> [Required work] Please list all lines of the material below in which the string "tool" occurs.

> [Collected data]
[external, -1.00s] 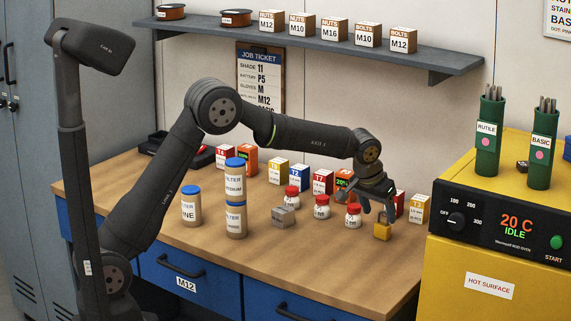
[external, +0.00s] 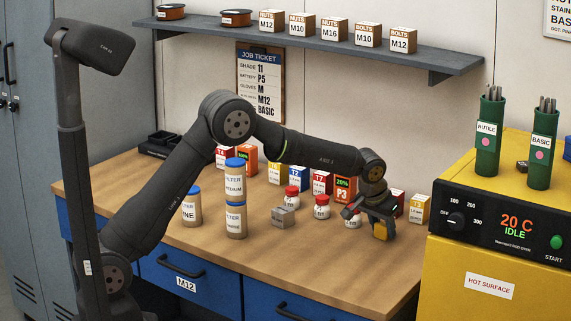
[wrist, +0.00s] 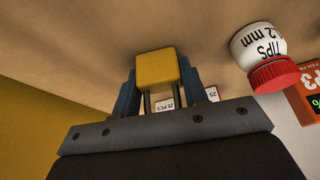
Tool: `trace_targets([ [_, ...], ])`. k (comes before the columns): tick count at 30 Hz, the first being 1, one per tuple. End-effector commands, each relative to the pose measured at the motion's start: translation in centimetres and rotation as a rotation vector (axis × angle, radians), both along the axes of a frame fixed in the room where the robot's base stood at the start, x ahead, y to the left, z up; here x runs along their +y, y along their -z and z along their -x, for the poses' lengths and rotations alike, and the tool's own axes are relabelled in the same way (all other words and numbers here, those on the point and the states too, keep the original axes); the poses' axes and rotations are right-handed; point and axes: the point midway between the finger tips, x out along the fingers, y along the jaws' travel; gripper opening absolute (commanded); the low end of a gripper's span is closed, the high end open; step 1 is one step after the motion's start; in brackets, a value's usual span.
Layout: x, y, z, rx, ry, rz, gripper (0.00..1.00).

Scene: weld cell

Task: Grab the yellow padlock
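The yellow padlock (external: 380,230) is near the right end of the bench, on or just above its top; I cannot tell which. My gripper (external: 377,219) is at it from above. In the wrist view, the padlock (wrist: 157,70) sits between the two blue fingers of my gripper (wrist: 158,80). Both fingers appear to touch its sides, and its shackle points back toward the palm. My gripper looks shut on its body.
Red-capped tip jars (external: 322,206) stand left of my gripper; one jar (wrist: 265,60) is close by in the wrist view. A grey block (external: 283,216) and filter canisters (external: 235,220) are farther left. The yellow oven (external: 490,265) is to the right. The bench front is clear.

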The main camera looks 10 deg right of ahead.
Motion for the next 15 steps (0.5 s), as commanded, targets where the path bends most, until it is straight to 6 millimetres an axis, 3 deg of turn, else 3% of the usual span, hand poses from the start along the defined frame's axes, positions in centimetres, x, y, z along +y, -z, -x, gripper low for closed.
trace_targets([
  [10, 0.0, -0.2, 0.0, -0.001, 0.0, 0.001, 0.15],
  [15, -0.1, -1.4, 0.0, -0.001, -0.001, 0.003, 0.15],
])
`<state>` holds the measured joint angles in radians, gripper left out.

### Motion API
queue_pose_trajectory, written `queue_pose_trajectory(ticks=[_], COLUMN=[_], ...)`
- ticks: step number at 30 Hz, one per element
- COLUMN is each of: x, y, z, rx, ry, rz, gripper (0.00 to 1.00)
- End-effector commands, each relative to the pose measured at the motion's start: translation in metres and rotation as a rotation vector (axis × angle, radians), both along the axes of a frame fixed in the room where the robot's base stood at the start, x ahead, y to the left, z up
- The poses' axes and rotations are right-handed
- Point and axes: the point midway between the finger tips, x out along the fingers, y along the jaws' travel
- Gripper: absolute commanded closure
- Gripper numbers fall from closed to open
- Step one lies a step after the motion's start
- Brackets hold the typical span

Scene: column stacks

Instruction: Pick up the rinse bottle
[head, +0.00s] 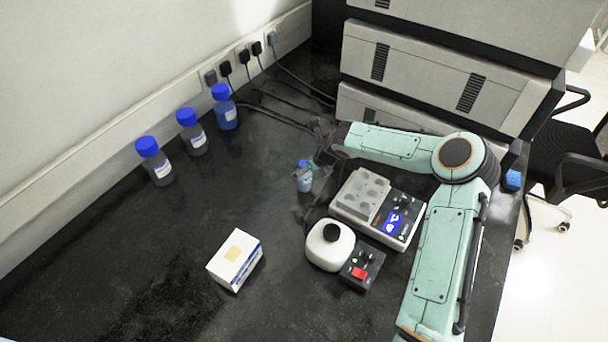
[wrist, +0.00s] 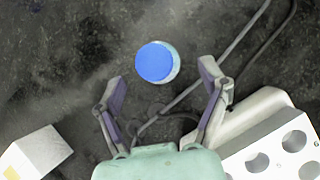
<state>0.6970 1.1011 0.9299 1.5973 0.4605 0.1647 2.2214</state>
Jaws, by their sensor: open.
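A small bottle (head: 304,182) with a blue cap and a pale label stands upright on the dark bench, left of the heating block; I take it as the rinse bottle. In the wrist view a round blue cap on a bottle (wrist: 157,62) is seen from above, just beyond the fingertips and roughly centred between them. My gripper (head: 320,150) is close to the small bottle in the head view. In the wrist view my gripper (wrist: 162,88) has its fingers spread wide with nothing between the pads. Contact with the bottle does not show.
A heating block (head: 408,222) and a white round-bodied device (head: 322,255) stand nearby. A white box (head: 235,262) lies at front left. Three blue-capped bottles (head: 193,140) line the wall. Cables (head: 285,118) run behind.

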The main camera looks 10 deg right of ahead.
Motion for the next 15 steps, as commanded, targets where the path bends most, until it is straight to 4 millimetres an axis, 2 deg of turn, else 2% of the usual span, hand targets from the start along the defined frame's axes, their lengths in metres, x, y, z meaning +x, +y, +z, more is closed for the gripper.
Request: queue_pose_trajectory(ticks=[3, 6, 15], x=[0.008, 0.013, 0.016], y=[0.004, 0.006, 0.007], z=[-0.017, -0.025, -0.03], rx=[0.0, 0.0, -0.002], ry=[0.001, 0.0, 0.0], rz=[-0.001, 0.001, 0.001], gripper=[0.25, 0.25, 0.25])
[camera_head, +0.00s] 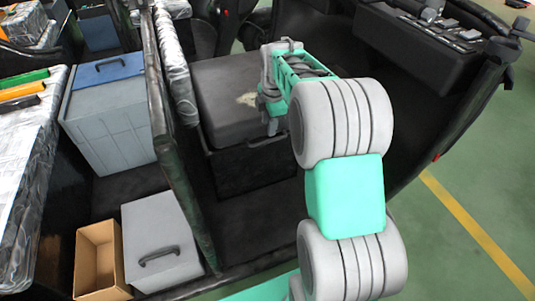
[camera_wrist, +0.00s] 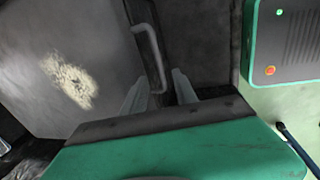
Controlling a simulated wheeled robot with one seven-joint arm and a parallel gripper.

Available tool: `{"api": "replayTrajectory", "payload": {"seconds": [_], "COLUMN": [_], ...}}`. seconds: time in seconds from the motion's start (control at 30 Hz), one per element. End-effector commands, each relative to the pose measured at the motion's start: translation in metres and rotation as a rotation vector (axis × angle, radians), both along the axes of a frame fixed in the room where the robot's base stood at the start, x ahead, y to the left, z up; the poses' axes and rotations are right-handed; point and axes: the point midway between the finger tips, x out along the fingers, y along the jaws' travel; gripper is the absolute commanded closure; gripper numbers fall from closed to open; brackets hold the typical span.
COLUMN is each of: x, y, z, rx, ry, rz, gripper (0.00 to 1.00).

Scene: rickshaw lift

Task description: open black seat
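The black seat (camera_head: 222,92) is a dark grey-black cushion with a pale worn patch, lying flat on a dark box in the middle of the vehicle. It fills the left of the wrist view (camera_wrist: 95,50). A bar handle (camera_wrist: 150,50) runs along its edge, and shows in the head view (camera_head: 265,143). My gripper (camera_wrist: 160,80) is open, its two fingers apart at one end of the handle. The handle's end shows between the fingers; I cannot tell whether they touch it. In the head view my gripper (camera_head: 271,125) is over the seat's right front edge and partly hides it.
A dark upright partition (camera_head: 172,130) stands left of the seat. Beyond it are a grey box with a blue lid (camera_head: 106,120), a grey box with a handle (camera_head: 160,240) and an open cardboard box (camera_head: 100,262). The dashboard (camera_head: 425,45) is at the upper right.

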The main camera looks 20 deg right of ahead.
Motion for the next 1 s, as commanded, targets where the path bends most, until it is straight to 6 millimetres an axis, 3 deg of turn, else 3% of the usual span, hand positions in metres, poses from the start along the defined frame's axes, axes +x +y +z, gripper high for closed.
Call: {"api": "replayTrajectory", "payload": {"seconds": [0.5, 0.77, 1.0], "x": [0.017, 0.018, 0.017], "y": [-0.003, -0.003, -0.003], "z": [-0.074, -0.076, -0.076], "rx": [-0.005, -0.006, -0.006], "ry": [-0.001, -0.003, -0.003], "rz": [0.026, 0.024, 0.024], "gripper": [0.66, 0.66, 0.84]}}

> [Full answer]
Tool: `trace_targets([ [_, ...], ])`. k (comes before the columns): tick count at 30 Hz, the first being 1, one per tuple. End-effector commands, each relative to the pose measured at the motion's start: translation in centimetres and rotation as a rotation vector (axis × angle, radians), both along the axes of a frame fixed in the room where the robot's base stood at the start, x ahead, y to the left, z up; here x runs along their +y, y along their -z and z along their -x, for the poses' lengths and rotations alike, and the tool's own axes are relabelled in the same way (all other words and numbers here, those on the point and the states too, keep the original axes); the poses' axes and rotations are right-handed; point and axes: the point midway between the finger tips, x out along the fingers, y along the jaws' travel; gripper opening absolute (commanded); the low end of a gripper's span is closed, the high end open; step 1 is one step after the motion's start; in brackets, a value's usual span.
Available tool: `{"api": "replayTrajectory", "payload": {"seconds": [_], "COLUMN": [_], ...}}`. seconds: time in seconds from the motion's start (control at 30 Hz), one per element. End-effector commands, each relative to the pose measured at the motion's start: translation in metres and rotation as a rotation vector (axis × angle, radians), both along the axes of a frame fixed in the room where the robot's base stood at the start, x ahead, y to the left, z up; the poses' axes and rotations are right-handed; point and axes: the point midway between the finger tips, x out along the fingers, y along the jaws' travel; gripper is the absolute commanded closure; gripper numbers fall from closed to open; brackets hold the typical span.

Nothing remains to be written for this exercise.